6 hours ago, Chloé said:

And the fact that everyone laughs off who I am -or who I think I am- really hurts me

 

Is there anyone more neutral/nonjudgmental that you can talk to, that will give you more space to talk about your feelings? Like a close friend that you trust, for example? If not, you're welcome to continue talking to us here as well, of course.

 

6 hours ago, Chloé said:

My mother even said that if you don't love romantically, you're almost not human.

 

Hmm. I can see how a comment like that could be hurtful for you (I hope for your sake that she didn't mean it that way). The human experience is pretty broad. Some humans experience romantic love, some don't. They're both equally human; their humanity just gets expressed in different ways. At least, that's how I look at it.

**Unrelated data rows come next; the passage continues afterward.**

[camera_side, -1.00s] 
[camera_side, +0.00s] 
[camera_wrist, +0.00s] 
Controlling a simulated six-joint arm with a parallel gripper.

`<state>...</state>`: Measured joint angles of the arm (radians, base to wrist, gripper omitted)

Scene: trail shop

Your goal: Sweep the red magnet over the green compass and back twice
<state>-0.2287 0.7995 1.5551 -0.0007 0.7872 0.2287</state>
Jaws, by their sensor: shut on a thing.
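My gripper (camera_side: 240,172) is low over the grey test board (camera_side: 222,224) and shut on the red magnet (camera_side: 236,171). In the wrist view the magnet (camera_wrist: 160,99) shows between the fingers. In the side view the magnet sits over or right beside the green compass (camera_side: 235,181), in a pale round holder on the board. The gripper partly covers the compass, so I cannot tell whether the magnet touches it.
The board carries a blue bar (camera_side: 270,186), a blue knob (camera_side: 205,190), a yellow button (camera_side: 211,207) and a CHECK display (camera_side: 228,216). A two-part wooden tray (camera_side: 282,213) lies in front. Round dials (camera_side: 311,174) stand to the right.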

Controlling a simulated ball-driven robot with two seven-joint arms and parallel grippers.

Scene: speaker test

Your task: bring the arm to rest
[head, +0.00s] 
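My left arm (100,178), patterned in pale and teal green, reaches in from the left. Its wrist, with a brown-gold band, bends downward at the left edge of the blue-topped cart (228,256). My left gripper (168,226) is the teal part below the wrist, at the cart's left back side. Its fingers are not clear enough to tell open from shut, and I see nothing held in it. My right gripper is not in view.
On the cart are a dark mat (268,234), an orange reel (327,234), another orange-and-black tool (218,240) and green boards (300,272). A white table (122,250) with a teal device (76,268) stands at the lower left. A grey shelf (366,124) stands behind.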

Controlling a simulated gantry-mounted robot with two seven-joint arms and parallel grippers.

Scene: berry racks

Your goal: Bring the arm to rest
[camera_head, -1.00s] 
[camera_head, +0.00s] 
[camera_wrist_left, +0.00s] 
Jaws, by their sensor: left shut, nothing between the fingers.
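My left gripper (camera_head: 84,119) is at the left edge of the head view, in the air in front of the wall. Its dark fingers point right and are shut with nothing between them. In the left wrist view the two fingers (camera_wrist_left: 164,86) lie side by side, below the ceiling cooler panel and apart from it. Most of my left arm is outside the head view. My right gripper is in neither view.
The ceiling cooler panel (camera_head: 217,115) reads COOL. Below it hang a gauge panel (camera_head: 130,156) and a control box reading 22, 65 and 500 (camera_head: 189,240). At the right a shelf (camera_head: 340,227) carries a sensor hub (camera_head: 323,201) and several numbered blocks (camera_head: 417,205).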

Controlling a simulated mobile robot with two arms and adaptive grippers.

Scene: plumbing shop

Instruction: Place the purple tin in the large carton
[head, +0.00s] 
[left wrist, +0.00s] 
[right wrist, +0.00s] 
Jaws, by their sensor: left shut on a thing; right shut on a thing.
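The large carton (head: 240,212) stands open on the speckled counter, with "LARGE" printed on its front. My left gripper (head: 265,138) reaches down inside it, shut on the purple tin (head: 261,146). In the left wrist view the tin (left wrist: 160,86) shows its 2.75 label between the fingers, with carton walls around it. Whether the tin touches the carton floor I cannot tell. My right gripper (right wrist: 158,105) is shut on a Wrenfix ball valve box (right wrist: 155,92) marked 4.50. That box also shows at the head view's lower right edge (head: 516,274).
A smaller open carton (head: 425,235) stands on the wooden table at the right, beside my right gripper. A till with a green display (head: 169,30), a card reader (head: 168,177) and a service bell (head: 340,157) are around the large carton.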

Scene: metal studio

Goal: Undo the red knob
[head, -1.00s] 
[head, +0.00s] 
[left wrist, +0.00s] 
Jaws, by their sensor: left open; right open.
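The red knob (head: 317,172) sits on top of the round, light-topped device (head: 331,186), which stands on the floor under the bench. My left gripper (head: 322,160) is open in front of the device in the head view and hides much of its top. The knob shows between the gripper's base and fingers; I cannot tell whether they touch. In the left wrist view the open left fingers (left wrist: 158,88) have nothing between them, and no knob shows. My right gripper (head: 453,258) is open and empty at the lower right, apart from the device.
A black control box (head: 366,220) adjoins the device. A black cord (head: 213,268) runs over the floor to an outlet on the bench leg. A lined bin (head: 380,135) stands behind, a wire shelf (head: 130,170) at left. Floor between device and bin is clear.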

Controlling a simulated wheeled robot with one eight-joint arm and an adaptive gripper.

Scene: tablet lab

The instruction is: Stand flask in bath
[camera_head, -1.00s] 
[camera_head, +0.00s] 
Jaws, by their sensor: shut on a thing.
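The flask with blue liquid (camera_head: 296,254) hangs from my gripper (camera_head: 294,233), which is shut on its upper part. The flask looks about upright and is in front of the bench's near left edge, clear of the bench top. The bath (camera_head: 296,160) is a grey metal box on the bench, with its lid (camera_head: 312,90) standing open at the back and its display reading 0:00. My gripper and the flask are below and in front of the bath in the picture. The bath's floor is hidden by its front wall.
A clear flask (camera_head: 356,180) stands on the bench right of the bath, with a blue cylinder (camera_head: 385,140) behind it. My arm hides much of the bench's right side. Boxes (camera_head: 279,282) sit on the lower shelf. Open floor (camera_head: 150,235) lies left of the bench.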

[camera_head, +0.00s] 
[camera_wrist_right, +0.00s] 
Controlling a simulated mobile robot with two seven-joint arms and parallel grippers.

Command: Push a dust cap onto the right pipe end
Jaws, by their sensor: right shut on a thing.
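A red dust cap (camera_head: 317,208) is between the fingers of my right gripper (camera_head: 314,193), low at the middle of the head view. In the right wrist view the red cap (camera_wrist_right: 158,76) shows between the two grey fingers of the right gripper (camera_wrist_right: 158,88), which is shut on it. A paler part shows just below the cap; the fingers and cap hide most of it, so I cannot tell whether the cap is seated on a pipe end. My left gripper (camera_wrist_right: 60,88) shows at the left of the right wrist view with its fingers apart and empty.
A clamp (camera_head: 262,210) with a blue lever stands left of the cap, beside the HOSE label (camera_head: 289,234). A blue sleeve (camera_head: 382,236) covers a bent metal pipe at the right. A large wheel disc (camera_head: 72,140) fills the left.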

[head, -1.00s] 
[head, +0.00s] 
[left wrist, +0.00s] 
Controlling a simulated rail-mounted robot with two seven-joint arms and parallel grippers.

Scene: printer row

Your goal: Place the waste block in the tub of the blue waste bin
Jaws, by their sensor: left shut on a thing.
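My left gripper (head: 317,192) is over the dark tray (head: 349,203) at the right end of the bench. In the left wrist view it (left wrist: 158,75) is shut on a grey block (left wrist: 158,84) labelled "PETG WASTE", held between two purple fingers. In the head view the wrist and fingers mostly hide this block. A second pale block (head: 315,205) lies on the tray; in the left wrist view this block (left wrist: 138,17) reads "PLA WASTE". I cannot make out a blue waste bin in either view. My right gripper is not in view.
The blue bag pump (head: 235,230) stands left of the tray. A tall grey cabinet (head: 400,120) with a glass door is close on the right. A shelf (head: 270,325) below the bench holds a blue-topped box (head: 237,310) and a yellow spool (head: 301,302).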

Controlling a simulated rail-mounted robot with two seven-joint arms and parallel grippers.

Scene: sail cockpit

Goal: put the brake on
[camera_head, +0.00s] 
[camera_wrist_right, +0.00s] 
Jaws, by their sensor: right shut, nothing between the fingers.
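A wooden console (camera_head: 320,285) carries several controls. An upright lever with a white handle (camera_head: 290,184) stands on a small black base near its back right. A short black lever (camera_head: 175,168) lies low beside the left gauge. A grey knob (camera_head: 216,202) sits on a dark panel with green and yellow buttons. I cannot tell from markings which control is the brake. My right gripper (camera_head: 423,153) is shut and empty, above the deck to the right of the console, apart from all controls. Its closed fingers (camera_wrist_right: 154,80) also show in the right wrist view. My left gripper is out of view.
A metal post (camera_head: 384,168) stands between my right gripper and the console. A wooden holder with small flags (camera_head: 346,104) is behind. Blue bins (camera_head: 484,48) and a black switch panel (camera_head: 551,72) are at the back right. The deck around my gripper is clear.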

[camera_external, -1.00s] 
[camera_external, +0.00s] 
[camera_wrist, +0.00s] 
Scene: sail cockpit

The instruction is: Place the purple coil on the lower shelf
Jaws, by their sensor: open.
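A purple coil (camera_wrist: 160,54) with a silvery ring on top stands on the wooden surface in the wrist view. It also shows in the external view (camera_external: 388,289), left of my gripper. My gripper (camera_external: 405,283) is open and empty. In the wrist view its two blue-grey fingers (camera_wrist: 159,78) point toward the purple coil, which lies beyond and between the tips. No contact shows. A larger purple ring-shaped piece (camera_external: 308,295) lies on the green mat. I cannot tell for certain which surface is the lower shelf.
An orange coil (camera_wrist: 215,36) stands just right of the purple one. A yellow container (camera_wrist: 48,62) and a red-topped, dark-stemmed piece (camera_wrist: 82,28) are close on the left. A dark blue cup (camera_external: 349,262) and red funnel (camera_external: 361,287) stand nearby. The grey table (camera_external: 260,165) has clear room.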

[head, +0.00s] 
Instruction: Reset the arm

A great scientist or spiritual leader, for example, might not 'love' in a traditional 'romantic' sense, but they can give love back in other ways, like to humanity as a whole (their kind of love can be more general, rather than being directed towards a specific person).

 

6 hours ago, Chloé said:

Just the thought of liking him back filled me with utter dread, and made my stomach feel sick

 

I think I can relate here and recall feelings like this when I was your age. Although, unlike you, I would never have identified as asexual, I would become very anxious in situations where there was the slightest hint of 'romantic intent! (in my case, whenever I was with a girl I was attracted to, I both wanted something to happen and didn't want it to happen, at the same time - but since I'd never heard of sexual vs. romantic orientations, I was very confused for a long time!) So, even if it doesn't feel like it right now, I think you're lucky to have found some words and concepts to help understand some of these feelings, at a reasonably young age still.

 

6 hours ago, Chloé said:

So I wanna try talking to someone, even if they don't believe me. It's just, how do I explain to someone who thinks "true love" is 99.99% of being human what aromanticism is? Someone please help me!

 

You can try explaining and communicating your experience of being human to them , but really it's outside of your control whether they listen or try to understand - so don't beat yourself up if/when they don't make much effort to do so! Some people are just a bit closed-minded, unfortunately, or tend to over-generalize their own very specific ideas about what it is that makes people happy. Maybe they'll change their minds when they're older, eh? ;) Like I said, you can always carry on talking to us on here, if you're short on 'real life' people and you find it helps to have some people to bounce ideas off?